- **WHAT TO DO**
Copy exactly, please, the lines of the data from its start through the line containing "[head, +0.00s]".

- **DATASET EXTRACT**

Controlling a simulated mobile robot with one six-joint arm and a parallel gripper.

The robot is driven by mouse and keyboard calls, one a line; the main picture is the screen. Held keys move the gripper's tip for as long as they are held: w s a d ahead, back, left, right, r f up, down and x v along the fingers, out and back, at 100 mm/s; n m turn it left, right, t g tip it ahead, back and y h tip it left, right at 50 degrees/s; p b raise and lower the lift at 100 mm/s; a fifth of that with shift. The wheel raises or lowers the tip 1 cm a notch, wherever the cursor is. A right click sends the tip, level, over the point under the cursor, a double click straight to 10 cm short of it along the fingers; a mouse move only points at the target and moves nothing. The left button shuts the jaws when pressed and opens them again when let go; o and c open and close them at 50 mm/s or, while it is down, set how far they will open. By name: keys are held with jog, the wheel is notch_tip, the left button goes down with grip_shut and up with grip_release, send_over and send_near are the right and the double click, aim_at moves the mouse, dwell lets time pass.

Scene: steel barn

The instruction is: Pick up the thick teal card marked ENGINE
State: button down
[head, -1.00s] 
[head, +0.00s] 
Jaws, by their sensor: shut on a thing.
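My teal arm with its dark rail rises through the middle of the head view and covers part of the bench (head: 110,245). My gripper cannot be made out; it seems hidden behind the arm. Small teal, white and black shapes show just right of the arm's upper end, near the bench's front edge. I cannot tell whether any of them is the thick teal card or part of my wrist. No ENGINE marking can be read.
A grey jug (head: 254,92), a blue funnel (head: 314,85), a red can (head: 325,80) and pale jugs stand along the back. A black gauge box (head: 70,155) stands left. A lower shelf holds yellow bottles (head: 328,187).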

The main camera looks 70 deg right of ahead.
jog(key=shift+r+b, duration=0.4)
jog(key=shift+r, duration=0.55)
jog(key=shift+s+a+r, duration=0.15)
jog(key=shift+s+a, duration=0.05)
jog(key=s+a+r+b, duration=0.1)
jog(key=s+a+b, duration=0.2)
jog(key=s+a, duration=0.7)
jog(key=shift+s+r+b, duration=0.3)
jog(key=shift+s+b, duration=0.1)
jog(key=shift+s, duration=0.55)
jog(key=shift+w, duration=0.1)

- **RESULT OF THIS EXERCISE**
Controlling a simulated mobile robot with one six-joint arm and a parallel gripper.

The robot is driven by mouse and keyboard calls, one a line; the main picture is the screen. Held keys move the gripper's tip for as long as they are held: w s a d ahead, back, left, right, r f up, down and x v along the fingers, out and back, at 100 mm/s; n m turn it left, right, t g tip it ahead, back and y h tip it left, right at 50 degrees/s; p b raise and lower the lift at 100 mm/s; a fifth of that with shift. The wheel raises or lowers the tip 1 cm a notch, wherever the cursor is. A right click sends the tip, level, over the point under the cursor, a double click straight to 10 cm short of it along the fingers; a mouse move only points at the target and moves nothing. The left button shuts the jaws when pressed and opens them again when let go; o and c open and close them at 50 mm/s or, while it is down, set how far they will open. By name: keys are held with jog, the wheel is notch_tip, the left button goes down with grip_shut and up with grip_release, send_over and send_near are the right and the double click, aim_at moves the mouse, dwell lets time pass.

Scene: steel barn

The instruction is: Pick up the thick teal card marked ENGINE
State: button down
[head, -1.00s] 
[head, +0.00s] 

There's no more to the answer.